| Problem requirements |
Quote every line of the material beneath this one.
-------------------------
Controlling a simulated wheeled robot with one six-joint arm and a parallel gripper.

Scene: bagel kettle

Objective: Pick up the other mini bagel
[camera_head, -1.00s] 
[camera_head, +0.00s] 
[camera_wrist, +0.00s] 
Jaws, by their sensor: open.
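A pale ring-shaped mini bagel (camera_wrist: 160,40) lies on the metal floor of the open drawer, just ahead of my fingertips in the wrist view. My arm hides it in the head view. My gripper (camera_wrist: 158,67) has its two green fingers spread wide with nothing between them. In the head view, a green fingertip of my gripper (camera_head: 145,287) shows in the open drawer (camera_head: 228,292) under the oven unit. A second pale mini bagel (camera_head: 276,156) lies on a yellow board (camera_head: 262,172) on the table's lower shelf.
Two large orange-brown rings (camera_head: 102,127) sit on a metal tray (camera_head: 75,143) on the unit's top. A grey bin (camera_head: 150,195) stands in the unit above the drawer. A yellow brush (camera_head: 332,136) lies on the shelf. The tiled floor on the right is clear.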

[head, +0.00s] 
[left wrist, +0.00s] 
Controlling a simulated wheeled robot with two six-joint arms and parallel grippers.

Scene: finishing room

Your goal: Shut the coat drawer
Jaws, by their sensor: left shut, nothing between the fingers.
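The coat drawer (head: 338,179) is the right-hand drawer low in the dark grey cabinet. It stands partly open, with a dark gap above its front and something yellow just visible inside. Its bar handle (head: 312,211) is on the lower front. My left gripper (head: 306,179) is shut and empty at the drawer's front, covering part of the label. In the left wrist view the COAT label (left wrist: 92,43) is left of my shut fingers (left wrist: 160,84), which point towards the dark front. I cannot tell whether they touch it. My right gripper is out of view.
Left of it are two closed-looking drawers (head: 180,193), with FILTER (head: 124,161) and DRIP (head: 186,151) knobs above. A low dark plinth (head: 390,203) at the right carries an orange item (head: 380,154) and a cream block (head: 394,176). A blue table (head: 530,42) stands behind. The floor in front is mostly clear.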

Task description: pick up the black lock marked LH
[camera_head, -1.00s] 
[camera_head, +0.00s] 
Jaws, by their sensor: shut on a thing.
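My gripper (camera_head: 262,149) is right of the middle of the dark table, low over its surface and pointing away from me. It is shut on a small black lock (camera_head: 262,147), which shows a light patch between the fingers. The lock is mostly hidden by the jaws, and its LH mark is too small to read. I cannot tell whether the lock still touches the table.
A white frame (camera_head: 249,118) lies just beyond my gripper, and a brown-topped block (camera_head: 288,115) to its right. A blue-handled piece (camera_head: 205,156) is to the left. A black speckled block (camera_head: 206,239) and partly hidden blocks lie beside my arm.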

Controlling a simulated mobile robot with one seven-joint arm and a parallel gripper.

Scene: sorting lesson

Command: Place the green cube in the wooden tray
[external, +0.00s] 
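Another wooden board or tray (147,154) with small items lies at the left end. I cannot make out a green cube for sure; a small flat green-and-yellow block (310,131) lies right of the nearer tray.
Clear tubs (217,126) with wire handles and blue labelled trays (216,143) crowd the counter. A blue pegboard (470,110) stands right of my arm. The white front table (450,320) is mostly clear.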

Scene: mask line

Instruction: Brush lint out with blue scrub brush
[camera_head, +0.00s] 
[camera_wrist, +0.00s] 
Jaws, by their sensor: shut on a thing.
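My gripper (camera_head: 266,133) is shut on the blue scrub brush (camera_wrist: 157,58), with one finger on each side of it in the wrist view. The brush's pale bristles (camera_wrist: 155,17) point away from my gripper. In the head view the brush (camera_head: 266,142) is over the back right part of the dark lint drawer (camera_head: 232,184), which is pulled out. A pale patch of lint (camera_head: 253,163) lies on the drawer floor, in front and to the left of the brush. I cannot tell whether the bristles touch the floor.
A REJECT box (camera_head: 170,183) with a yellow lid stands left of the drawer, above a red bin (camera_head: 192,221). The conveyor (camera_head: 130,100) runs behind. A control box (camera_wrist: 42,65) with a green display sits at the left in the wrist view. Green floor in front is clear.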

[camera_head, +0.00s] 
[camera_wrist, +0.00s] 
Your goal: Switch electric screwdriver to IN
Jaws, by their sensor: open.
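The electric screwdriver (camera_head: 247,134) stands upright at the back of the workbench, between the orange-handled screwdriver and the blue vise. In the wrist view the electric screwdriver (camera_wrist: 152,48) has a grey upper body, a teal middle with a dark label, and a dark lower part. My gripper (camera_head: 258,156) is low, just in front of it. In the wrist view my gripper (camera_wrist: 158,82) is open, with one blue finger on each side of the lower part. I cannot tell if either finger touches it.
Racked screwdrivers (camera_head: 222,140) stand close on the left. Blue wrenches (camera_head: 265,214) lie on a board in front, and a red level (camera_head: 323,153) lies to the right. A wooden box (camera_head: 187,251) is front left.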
-------------------------
| Written solution |
Controlling a simulated wheeled robot with one six-joint arm and a parallel gripper.

Scene: bagel kettle

Objective: Pick up the other mini bagel
[camera_head, -1.00s] 
[camera_head, +0.00s] 
[camera_wrist, +0.00s] 
Jaws, by their sensor: open.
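A pale ring-shaped mini bagel (camera_wrist: 160,40) lies on the metal floor of the open drawer, just ahead of my fingertips in the wrist view. My arm hides it in the head view. My gripper (camera_wrist: 158,67) has its two green fingers spread wide with nothing between them. In the head view, a green fingertip of my gripper (camera_head: 145,287) shows in the open drawer (camera_head: 228,292) under the oven unit. A second pale mini bagel (camera_head: 276,156) lies on a yellow board (camera_head: 262,172) on the table's lower shelf.
Two large orange-brown rings (camera_head: 102,127) sit on a metal tray (camera_head: 75,143) on the unit's top. A grey bin (camera_head: 150,195) stands in the unit above the drawer. A yellow brush (camera_head: 332,136) lies on the shelf. The tiled floor on the right is clear.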

[head, +0.00s] 
[left wrist, +0.00s] 
Controlling a simulated wheeled robot with two six-joint arms and parallel grippers.

Scene: finishing room

Your goal: Shut the coat drawer
Jaws, by their sensor: left shut, nothing between the fingers.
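The coat drawer (head: 338,179) is the right-hand drawer low in the dark grey cabinet. It stands partly open, with a dark gap above its front and something yellow just visible inside. Its bar handle (head: 312,211) is on the lower front. My left gripper (head: 306,179) is shut and empty at the drawer's front, covering part of the label. In the left wrist view the COAT label (left wrist: 92,43) is left of my shut fingers (left wrist: 160,84), which point towards the dark front. I cannot tell whether they touch it. My right gripper is out of view.
Left of it are two closed-looking drawers (head: 180,193), with FILTER (head: 124,161) and DRIP (head: 186,151) knobs above. A low dark plinth (head: 390,203) at the right carries an orange item (head: 380,154) and a cream block (head: 394,176). A blue table (head: 530,42) stands behind. The floor in front is mostly clear.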

Task description: pick up the black lock marked LH
[camera_head, -1.00s] 
[camera_head, +0.00s] 
Jaws, by their sensor: shut on a thing.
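My gripper (camera_head: 262,149) is right of the middle of the dark table, low over its surface and pointing away from me. It is shut on a small black lock (camera_head: 262,147), which shows a light patch between the fingers. The lock is mostly hidden by the jaws, and its LH mark is too small to read. I cannot tell whether the lock still touches the table.
A white frame (camera_head: 249,118) lies just beyond my gripper, and a brown-topped block (camera_head: 288,115) to its right. A blue-handled piece (camera_head: 205,156) is to the left. A black speckled block (camera_head: 206,239) and partly hidden blocks lie beside my arm.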

Controlling a simulated mobile robot with one seven-joint arm and a parallel gripper.

Scene: sorting lesson

Command: Place the green cube in the wooden tray
[external, +0.00s] 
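Another wooden board or tray (147,154) with small items lies at the left end. I cannot make out a green cube for sure; a small flat green-and-yellow block (310,131) lies right of the nearer tray.
Clear tubs (217,126) with wire handles and blue labelled trays (216,143) crowd the counter. A blue pegboard (470,110) stands right of my arm. The white front table (450,320) is mostly clear.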

Scene: mask line

Instruction: Brush lint out with blue scrub brush
[camera_head, +0.00s] 
[camera_wrist, +0.00s] 
Jaws, by their sensor: shut on a thing.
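My gripper (camera_head: 266,133) is shut on the blue scrub brush (camera_wrist: 157,58), with one finger on each side of it in the wrist view. The brush's pale bristles (camera_wrist: 155,17) point away from my gripper. In the head view the brush (camera_head: 266,142) is over the back right part of the dark lint drawer (camera_head: 232,184), which is pulled out. A pale patch of lint (camera_head: 253,163) lies on the drawer floor, in front and to the left of the brush. I cannot tell whether the bristles touch the floor.
A REJECT box (camera_head: 170,183) with a yellow lid stands left of the drawer, above a red bin (camera_head: 192,221). The conveyor (camera_head: 130,100) runs behind. A control box (camera_wrist: 42,65) with a green display sits at the left in the wrist view. Green floor in front is clear.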

[camera_head, +0.00s] 
[camera_wrist, +0.00s] 
Your goal: Switch electric screwdriver to IN
Jaws, by their sensor: open.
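The electric screwdriver (camera_head: 247,134) stands upright at the back of the workbench, between the orange-handled screwdriver and the blue vise. In the wrist view the electric screwdriver (camera_wrist: 152,48) has a grey upper body, a teal middle with a dark label, and a dark lower part. My gripper (camera_head: 258,156) is low, just in front of it. In the wrist view my gripper (camera_wrist: 158,82) is open, with one blue finger on each side of the lower part. I cannot tell if either finger touches it.
Racked screwdrivers (camera_head: 222,140) stand close on the left. Blue wrenches (camera_head: 265,214) lie on a board in front, and a red level (camera_head: 323,153) lies to the right. A wooden box (camera_head: 187,251) is front left.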

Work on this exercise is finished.